友人を訪ね昨夕より群馬県の草津に来ている。早朝の草津は暑い雲に覆われ、小雨が降り続く。宿の外へ出ると、昨夜からの雨で森全体を包む空気はしっとりとした湿度で身体を覆う。時折、白い霧に視界が遮断される。秋の気配を感じる冷気に包まれた朝となった。確実に季節は弛緩した身体を引き締めていく。前職の仕事を通じて知り合った企業の人事出身の友人は現在この草津の地で大型ホテルの責任者をしている。夕食をとりながら人のマネジメントの難しさと可能性について意見交換をする。

普段使用している連用日記に挟み込まれている切り抜きに目が留まる。その切り抜きは、7年前に事業を始めた時に掲載された地方新聞の「斜面」という表題で日々掲載されるエッセイである。ちょうど、朝日新聞の「天声人語」のようなものである。「天声人語」であれ、日経新聞の「春秋」であれ、時々、気になるエッセイは、切り抜かれ手元に置くようにしている。そしてしばらくすると、いつしか自分の中で整理され外される。なぜかこの切り抜きだけ、創業した当時の自分自身のこれからの不安の余韻とともに役割を終えずそのまま残っている。

現在のオフィスは渋谷の表参道近くにあるが、友人は私が起業して間もない頃、その当時九段にあったオフィスを訪ねてくれている。起業して4年間ほど、出費をできる限り抑えるためにオフィスに寝袋と、前職の先輩から好意で譲り受けた登山用のテントを張って寝泊まりしながら、企業の枠組みを超えた横断的な人事のインフラの構築と中小規模企業の雇用基盤の強化を支援する仕組みができないものかと格闘していた。結局、今もその答えに行きつかないまま時間を積み重ねている。
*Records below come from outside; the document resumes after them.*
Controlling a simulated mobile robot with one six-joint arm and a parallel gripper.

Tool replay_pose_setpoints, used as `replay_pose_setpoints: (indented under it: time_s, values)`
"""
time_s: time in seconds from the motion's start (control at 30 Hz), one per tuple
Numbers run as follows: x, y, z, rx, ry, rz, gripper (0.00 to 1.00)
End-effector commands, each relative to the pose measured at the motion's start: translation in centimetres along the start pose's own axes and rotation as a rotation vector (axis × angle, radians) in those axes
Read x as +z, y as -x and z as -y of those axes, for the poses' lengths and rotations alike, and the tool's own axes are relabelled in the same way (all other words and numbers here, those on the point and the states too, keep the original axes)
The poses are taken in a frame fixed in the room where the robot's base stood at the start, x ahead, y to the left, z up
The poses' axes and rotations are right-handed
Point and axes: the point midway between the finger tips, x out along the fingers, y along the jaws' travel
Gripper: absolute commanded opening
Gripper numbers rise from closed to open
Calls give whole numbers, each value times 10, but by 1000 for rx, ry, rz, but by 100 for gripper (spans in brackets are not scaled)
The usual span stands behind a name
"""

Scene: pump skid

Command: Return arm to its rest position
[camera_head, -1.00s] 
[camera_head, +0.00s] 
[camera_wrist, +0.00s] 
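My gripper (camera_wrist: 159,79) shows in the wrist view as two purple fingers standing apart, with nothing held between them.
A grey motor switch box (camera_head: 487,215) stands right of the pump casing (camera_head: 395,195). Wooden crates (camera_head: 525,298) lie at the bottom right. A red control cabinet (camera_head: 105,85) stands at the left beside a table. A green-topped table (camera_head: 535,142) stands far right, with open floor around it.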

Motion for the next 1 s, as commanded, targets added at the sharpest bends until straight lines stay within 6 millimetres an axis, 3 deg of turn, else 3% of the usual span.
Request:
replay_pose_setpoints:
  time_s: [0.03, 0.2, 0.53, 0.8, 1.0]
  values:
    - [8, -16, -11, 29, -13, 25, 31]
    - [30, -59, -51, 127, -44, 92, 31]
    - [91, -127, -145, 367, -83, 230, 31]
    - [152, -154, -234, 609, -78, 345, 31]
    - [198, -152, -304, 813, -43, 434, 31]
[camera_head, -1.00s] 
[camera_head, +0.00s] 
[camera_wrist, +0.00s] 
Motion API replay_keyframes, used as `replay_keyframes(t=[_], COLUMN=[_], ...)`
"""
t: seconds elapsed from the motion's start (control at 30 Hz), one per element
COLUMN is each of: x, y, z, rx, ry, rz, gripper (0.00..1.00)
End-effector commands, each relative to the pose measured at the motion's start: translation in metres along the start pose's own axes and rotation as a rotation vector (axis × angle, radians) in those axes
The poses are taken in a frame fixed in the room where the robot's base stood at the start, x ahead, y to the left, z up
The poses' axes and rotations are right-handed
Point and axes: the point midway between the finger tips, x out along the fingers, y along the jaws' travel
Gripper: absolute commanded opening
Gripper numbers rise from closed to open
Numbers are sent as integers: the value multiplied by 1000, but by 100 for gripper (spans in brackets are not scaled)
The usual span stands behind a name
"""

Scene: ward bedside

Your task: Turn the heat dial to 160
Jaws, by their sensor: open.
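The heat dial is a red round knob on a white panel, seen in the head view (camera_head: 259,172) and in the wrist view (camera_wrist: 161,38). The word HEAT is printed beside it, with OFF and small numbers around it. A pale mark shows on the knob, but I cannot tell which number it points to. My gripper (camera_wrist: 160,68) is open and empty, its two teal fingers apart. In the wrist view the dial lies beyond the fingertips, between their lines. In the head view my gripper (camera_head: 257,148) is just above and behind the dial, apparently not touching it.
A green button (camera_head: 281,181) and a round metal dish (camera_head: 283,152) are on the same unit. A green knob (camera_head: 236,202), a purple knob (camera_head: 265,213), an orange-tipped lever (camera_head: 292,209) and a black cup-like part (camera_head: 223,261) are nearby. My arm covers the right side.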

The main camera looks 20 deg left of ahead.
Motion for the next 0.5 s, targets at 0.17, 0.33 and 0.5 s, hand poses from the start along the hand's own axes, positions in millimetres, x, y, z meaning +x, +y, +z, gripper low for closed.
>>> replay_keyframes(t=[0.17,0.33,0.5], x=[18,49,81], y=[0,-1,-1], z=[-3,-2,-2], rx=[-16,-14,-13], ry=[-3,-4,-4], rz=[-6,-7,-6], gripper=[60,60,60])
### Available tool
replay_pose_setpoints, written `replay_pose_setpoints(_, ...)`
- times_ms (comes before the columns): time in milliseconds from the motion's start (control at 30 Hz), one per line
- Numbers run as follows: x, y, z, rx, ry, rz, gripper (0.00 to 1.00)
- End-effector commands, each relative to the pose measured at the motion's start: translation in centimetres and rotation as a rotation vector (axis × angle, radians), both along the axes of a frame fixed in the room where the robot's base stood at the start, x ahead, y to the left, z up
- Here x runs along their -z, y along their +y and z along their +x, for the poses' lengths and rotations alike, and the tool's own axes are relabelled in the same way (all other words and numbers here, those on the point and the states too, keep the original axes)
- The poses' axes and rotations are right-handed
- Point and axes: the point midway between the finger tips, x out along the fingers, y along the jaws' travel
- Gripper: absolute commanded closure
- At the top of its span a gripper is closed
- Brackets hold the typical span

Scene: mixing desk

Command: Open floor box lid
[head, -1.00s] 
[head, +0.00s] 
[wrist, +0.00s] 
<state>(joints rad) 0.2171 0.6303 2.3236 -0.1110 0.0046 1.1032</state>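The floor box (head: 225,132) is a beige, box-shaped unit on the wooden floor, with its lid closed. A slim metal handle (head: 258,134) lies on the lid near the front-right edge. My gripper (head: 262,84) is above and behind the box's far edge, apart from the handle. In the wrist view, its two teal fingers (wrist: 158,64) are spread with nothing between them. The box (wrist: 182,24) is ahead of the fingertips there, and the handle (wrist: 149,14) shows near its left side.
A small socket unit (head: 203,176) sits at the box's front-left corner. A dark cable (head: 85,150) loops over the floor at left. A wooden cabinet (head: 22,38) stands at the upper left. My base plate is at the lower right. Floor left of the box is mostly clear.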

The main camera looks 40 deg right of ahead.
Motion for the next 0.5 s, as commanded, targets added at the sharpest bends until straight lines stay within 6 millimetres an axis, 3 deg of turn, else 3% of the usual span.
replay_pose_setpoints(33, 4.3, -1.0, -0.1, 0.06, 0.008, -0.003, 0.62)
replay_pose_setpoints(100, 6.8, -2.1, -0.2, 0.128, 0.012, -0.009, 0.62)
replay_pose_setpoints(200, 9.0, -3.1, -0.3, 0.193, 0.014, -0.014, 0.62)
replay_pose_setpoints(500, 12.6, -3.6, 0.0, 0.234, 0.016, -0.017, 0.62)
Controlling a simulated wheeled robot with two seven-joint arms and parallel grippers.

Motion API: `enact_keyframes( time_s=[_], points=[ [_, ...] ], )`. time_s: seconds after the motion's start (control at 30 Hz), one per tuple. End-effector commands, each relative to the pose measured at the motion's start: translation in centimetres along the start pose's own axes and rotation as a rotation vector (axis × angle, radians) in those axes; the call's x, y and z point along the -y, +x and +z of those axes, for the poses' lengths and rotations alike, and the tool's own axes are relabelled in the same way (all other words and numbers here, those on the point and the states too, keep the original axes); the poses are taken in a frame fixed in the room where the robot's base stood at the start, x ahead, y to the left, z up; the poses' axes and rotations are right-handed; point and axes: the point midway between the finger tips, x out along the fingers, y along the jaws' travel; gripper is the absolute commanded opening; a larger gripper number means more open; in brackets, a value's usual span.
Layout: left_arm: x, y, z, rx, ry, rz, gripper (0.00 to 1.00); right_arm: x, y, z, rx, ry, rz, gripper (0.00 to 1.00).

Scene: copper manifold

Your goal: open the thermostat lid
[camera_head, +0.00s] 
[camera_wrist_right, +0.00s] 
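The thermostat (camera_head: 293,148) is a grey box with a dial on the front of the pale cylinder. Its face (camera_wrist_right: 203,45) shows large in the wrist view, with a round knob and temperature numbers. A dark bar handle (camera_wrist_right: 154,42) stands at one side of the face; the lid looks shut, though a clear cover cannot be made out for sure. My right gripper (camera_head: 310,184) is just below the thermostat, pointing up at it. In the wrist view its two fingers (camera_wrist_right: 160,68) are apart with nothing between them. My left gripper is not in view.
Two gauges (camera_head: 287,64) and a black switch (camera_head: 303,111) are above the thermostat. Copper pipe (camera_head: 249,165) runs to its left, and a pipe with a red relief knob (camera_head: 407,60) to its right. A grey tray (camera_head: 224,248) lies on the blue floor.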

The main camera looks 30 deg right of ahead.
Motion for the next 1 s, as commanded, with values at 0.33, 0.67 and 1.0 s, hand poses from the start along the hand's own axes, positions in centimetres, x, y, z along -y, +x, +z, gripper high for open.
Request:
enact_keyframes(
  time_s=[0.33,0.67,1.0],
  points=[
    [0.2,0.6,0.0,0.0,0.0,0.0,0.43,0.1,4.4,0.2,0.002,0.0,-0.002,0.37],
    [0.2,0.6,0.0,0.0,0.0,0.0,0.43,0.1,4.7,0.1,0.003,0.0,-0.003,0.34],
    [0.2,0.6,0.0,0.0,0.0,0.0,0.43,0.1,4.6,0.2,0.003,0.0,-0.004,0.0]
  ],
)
先の切り抜きには以下の文字が綴られている『31歳の女性は夫の暴力を受け離婚した。事務仕事などで9歳の長女を養うが、手取りは10万円。娘の夢をかなえてやりたいが、この生活から抜け出せる方法がない。「私の元に生まれたせいだ。申し訳ない」子供を見つめては涙ぐみ、心の中で謝る。』

厚労省の平成27年の調査ではひとり親家庭の相対的貧困率は、54.6%に達する。この層では約40%が非正規雇用となる。絶対的水準が低いことに加え、雇用安定性も喪失している。このコロナ禍の中で雇用の実情はどのようになっているのかと思う。良質な雇用の創出と提供を行うメカニズムの構築の壁はすさまじく高いが、日常の営みや仕事を通じて、自分以外の人の痛みを感じられる感受性くらいは持ち続けたい。そのことが、前に進む選択を果敢にチャレンジする原動力となる。小さなチャレンジでも継続するときっと理解をしてくれる人の支えと突破口が見えてくるのであろう。

今日一日が良い一日となりますように、悲しみと困難、不安に向き合っている方に希望がありますように。良い週末をお過ごしください。新しく始まる一週間が皆様にとって豊かな一週間でありますように。